Theresa May seems to be playing a Brexit blinder.   Slowly, slowly, she is nudging the shambling Brexit process towards an ever-closer alignment with European Union regulatory and trading rules – the rules we currently work with, as a full member of the EU.   Time will run out to negotiate a clear UK government position satisfactory to the EU before March 31st 2019.    Theresa May will ask to extend the time allowed for Article 50 to operate.

Before time runs out people will say this Brexit, after which we will be worse off, looks very much like staying in the EU without the responsibilities we currently bear as EU members and the benefits we presently enjoy.    The alternative, staying as a full member of the EU and getting on with the job, is clearly more valuable both to the EU, of which we are a member, and to the UK, which seeks, it thinks, to leave.

Last week, Theresa May at last managed to lose two of the worst departmental ministers of recent decades.   Neither David Davis nor Boris Johnson will be missed.   No-one is able to point to any achievements of the Brexit ministry under Davis or the Foreign Office under Johnson.   Johnson has reduced the UK to a laughing stock intentionally and his great office of state to an ornate sideshow.   He is a disgrace to all the diplomats he purported to lead.    The Brexiteers, from whom no practical vision has ever emerged, are losing the wind, apart from their own huffing and puffing.

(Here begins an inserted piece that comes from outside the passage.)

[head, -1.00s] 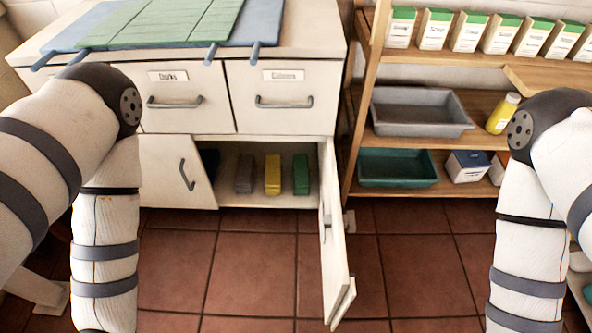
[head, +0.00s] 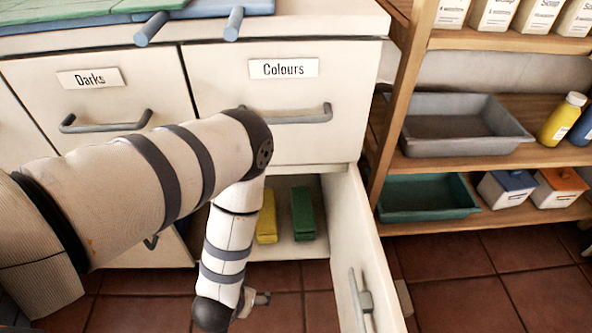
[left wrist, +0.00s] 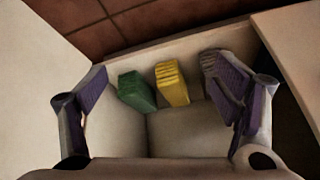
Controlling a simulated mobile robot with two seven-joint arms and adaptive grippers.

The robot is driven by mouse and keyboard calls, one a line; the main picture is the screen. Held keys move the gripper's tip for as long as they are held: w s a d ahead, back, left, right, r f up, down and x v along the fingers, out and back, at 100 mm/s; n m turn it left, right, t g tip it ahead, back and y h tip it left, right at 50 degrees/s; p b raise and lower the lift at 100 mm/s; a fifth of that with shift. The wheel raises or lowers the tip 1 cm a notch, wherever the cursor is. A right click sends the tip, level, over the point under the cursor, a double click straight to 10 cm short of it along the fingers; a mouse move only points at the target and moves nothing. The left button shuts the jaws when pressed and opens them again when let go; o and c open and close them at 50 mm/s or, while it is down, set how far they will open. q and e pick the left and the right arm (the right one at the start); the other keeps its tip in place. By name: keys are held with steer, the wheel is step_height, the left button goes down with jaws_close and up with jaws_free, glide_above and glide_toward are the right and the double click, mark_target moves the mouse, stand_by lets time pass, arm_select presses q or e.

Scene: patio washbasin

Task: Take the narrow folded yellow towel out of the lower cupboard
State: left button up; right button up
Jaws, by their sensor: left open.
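The narrow folded yellow towel (head: 267,217) stands in the open lower cupboard (head: 310,248), partly hidden by my left arm in the head view. In the left wrist view the yellow towel (left wrist: 172,85) stands between a green folded towel (left wrist: 137,92) and a grey one (left wrist: 211,62). My left gripper (left wrist: 160,105) is open and empty, facing the cupboard. The yellow towel lies between its spread fingers in the picture, apart from both. The right finger partly covers the grey towel. In the head view only a small part of the left gripper shows, low in front of the cupboard. My right gripper is out of view.
The cupboard's right door (head: 362,270) stands open toward me, right of my left forearm. Drawers labelled Darks (head: 90,78) and Colours (head: 283,68) are shut above. A shelf unit on the right holds a grey tray (head: 465,125) and a green tray (head: 425,198).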

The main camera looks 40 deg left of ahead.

But Anthony Barnett’s article How to Win the Brexit civil war kicks us up the backside and castigates all who voted to remain for not taking the battle to the streets.   We are, he says, too fond of convincing ourselves we are right.  We have to convince people who voted to Leave to change their minds.   The British parliament has passed the EU Withdrawal Bill, so leaving is now the law of the land.   There is some comforting movement on the streets in the number of people who have signed a petition demanding a People’s Vote on the final deal.   But a People’s Vote won’t change the law.

Only a general election will do.   Gaby Hinsliff agrees.  Theresa May will subtly creep towards Brexit in Name Only.   The raging Brexiteers may try to unseat her but she would win a vote of no confidence in the House.   Unless….

Jeremy Corbyn did a spot of open-goal thundering in Parliament.   It lies in his hands to raise the roof of the House of Commons and inspire all those who voted for him last year, plus some, to do so again.   No-one believes the Tories can deliver the Britain that would slowly reduce the ills and inequalities that drove the Brexit fury.   Labour and the Lib Dems don’t have the numbers on their own, but if they made common cause with Tory MPs who want to unseat May there would be such chaos that only an election would do.   And whilst all that was going on, Article 50 would have to be extended, since time would run out.

Once extended, a new government could rescind it – but it would have to be with the consent of the electorate – which means persuading enough people who voted leave to change their minds.